What to Cache (and What Not To)

Good candidates:

  • deterministic scan results for identical inputs
  • allowlist and blocklist lookups
  • policy configurations that change infrequently

Avoid caching:

  • raw prompts that contain personal data or PHI
  • full model responses for public or shared systems
  • anything tied to a specific user session unless scoped carefully

Cache Key Strategy

Use a stable, privacy-safe key:

  • hash input content instead of storing raw content
  • include policy version and sensitivity in the key
  • include account or environment identifiers

Example key format:

scan:{account}:{policyVersion}:{hash(content)}

TTL and Invalidation

  • use short TTLs for user-generated content
  • invalidate caches when policies change
  • avoid long-lived caches for security decisions

Redis for Distributed Caching

If you use Redis, keep it private and secured.
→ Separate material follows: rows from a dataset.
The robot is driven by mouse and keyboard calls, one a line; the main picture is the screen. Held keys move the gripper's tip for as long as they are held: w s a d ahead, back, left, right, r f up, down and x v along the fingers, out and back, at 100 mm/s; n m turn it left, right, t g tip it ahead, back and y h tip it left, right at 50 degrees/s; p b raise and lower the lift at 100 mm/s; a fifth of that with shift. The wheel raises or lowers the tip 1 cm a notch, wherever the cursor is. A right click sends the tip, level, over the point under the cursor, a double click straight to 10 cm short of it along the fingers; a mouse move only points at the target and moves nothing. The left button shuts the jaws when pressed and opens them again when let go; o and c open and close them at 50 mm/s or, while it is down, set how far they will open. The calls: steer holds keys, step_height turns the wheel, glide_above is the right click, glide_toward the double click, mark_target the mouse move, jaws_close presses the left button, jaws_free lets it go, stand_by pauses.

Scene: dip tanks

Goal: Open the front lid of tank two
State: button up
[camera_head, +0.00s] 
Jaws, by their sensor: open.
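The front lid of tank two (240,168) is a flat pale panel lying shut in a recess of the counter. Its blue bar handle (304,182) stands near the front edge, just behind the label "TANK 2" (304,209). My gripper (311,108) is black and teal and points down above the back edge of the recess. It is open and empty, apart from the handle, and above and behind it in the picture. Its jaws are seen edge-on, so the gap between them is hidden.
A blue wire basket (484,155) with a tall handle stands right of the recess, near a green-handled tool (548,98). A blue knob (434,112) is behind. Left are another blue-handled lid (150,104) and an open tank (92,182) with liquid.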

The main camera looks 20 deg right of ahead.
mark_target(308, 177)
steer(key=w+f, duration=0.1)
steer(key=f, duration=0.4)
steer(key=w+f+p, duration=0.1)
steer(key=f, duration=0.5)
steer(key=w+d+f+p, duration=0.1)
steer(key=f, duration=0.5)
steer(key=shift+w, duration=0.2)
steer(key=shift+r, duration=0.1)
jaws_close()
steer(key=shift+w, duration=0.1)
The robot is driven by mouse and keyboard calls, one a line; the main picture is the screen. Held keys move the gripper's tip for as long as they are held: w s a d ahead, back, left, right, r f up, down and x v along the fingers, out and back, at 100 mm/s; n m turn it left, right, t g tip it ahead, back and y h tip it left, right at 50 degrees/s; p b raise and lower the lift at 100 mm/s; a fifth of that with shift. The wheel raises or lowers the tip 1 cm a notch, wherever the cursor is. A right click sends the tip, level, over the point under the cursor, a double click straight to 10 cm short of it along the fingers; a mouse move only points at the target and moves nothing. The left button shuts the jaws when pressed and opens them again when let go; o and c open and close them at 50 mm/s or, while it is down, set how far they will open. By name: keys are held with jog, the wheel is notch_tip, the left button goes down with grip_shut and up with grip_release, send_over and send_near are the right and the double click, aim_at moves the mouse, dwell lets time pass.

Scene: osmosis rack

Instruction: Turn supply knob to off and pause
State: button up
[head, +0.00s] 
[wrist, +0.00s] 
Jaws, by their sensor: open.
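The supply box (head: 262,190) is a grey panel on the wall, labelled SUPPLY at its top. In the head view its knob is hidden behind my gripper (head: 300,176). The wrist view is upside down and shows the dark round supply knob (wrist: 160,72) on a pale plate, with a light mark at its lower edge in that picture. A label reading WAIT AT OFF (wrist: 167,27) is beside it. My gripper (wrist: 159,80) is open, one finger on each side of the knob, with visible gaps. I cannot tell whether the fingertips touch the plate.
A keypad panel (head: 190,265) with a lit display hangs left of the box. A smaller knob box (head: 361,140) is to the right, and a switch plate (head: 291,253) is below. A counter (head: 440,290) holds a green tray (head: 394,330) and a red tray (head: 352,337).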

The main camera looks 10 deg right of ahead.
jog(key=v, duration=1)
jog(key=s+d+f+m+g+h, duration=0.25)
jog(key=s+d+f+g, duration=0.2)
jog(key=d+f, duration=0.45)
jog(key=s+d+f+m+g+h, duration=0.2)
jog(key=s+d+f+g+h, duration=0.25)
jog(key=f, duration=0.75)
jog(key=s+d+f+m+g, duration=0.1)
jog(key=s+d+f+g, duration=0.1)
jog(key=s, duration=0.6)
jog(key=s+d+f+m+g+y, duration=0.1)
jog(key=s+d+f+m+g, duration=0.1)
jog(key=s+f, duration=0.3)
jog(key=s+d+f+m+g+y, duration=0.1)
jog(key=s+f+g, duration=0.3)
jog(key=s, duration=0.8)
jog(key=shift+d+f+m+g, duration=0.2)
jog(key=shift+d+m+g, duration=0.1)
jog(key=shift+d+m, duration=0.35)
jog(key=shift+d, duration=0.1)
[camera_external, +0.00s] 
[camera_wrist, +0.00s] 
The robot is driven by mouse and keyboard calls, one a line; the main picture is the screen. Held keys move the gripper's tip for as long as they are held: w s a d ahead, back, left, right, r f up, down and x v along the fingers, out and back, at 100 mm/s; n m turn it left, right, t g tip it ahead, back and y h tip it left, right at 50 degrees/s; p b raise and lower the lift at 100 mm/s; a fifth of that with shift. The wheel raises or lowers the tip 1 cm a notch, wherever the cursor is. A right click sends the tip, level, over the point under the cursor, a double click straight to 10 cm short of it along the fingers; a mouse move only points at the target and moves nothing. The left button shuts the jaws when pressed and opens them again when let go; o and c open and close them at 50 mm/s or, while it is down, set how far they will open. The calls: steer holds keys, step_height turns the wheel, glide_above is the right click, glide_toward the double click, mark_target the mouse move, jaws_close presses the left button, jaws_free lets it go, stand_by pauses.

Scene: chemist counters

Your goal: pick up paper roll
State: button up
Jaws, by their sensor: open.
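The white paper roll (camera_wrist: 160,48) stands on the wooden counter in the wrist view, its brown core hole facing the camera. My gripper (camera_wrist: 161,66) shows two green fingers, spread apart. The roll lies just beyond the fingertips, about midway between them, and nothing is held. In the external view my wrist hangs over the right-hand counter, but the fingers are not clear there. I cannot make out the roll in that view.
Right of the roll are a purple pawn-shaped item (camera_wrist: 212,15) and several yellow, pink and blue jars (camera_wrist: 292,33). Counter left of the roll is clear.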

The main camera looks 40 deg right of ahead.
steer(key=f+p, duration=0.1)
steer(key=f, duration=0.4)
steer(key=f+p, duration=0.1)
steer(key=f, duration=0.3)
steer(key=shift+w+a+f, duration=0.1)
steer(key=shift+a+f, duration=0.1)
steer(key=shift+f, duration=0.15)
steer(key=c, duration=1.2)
Configure it as part of your infrastructure:

redis:
enabled: true
url: "redis://localhost:6379/0"

Use network restrictions and TLS where supported by your Redis deployment.

Safety Guidelines

  • cache only the minimum data needed for the decision
  • never cache secrets or credentials
  • do not store PHI or PII in cache values
  • monitor cache hit rates and eviction behavior

Testing and Monitoring

  • validate that cached decisions match live results
  • track cache hit ratio and latency impact
  • log cache errors without exposing sensitive input